*REQUIREMENTS*.
Will you repeat only the lines beginning at the one that mentions "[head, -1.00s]" and ending at the one that mentions "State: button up", both of them included, exactly?

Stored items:
┌──
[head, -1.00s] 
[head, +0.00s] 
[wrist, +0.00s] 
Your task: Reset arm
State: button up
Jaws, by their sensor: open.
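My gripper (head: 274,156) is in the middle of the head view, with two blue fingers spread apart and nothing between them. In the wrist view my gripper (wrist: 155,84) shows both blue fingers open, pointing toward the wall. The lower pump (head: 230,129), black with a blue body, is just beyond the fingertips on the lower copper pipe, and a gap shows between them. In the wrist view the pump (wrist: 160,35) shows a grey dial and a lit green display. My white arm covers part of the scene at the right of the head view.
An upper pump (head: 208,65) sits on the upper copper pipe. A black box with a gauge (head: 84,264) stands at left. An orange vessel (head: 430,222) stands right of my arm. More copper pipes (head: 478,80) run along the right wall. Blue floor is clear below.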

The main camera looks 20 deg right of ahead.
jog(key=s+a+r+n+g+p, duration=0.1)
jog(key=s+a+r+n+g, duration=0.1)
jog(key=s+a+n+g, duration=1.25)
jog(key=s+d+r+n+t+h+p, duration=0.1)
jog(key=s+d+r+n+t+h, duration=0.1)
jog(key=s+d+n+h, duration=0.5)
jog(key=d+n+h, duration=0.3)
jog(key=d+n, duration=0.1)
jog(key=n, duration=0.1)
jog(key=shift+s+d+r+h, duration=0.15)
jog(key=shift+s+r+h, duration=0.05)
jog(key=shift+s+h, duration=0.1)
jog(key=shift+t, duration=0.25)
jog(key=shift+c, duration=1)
└──
┌──
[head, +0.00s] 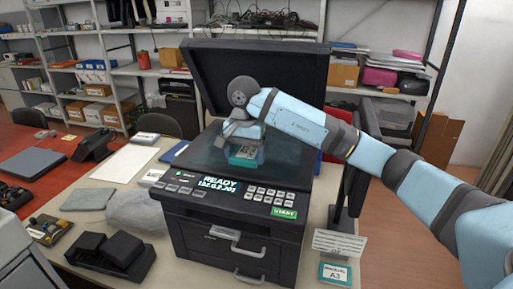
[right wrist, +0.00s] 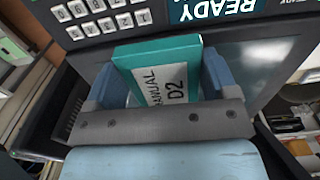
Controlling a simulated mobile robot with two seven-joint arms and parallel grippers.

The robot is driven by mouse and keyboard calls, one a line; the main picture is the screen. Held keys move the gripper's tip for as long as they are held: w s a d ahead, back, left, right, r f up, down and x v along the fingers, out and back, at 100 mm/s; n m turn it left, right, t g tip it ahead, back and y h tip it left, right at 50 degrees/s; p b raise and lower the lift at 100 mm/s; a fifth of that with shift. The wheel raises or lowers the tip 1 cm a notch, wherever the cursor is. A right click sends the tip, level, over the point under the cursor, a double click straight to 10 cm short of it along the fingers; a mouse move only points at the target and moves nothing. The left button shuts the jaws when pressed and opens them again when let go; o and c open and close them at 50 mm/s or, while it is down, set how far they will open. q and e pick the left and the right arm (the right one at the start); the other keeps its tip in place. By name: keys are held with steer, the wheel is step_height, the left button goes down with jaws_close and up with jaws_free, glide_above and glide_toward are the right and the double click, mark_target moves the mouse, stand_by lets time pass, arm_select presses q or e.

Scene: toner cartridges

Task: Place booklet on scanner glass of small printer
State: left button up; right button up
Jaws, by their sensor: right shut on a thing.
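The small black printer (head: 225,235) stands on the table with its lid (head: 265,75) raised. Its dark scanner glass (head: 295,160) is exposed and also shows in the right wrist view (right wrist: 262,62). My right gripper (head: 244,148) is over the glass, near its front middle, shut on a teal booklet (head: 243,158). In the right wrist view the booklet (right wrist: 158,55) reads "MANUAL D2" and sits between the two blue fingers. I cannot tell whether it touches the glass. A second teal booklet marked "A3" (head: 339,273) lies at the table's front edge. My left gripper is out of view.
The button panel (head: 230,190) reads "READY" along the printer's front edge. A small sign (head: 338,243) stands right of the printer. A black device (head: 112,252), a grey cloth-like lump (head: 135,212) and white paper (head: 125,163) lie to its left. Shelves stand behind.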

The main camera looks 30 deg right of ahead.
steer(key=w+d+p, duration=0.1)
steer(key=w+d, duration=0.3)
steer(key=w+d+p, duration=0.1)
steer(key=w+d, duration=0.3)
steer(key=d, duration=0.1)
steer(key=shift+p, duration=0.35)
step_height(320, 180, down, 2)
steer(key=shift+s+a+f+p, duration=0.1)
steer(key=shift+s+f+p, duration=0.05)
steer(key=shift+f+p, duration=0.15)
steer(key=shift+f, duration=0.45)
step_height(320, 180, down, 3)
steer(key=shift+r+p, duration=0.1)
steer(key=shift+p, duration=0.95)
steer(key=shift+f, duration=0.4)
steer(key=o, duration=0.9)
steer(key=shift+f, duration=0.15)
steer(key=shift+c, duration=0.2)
└──
*REPLY TO THE EXERCISE*.
[head, -1.00s] 
[head, +0.00s] 
[wrist, +0.00s] 
Your task: Reset arm
State: button up

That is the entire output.